The listing below should be printed exactly, every line of it. Skip the pictures.

====

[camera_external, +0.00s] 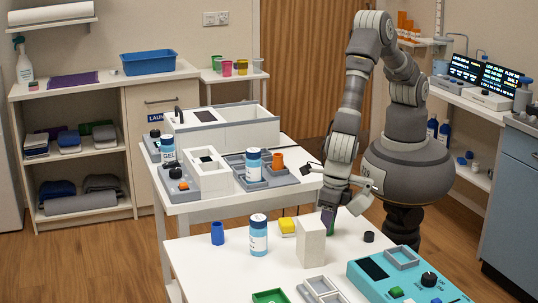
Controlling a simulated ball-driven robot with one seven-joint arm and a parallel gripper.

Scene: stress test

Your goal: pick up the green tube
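My gripper (334,205) points down over the back right of the near white table (200,262). A small upright dark green piece with a purplish side (328,221) shows right at my fingertips, just behind the white box (311,243). It may be the green tube, but it is small and partly covered. I cannot tell whether my fingers are closed on it or only around it. The box hides its lower part.
Near the gripper are a yellow block (287,226), a blue-capped bottle (258,236), a blue cylinder (217,233) and a black cylinder (369,237). A teal device (412,284) and a green tray (270,296) lie in front. Another table (190,208) stands behind.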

====

PROBLEM SOLUTION:
[camera_external, +0.00s] 
Controlling a simulated ball-driven robot with one seven-joint arm and a parallel gripper.

Scene: stress test

Your goal: pick up the green tube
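My gripper (334,205) points down over the back right of the near white table (200,262). A small upright dark green piece with a purplish side (328,221) shows right at my fingertips, just behind the white box (311,243). It may be the green tube, but it is small and partly covered. I cannot tell whether my fingers are closed on it or only around it. The box hides its lower part.
Near the gripper are a yellow block (287,226), a blue-capped bottle (258,236), a blue cylinder (217,233) and a black cylinder (369,237). A teal device (412,284) and a green tray (270,296) lie in front. Another table (190,208) stands behind.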

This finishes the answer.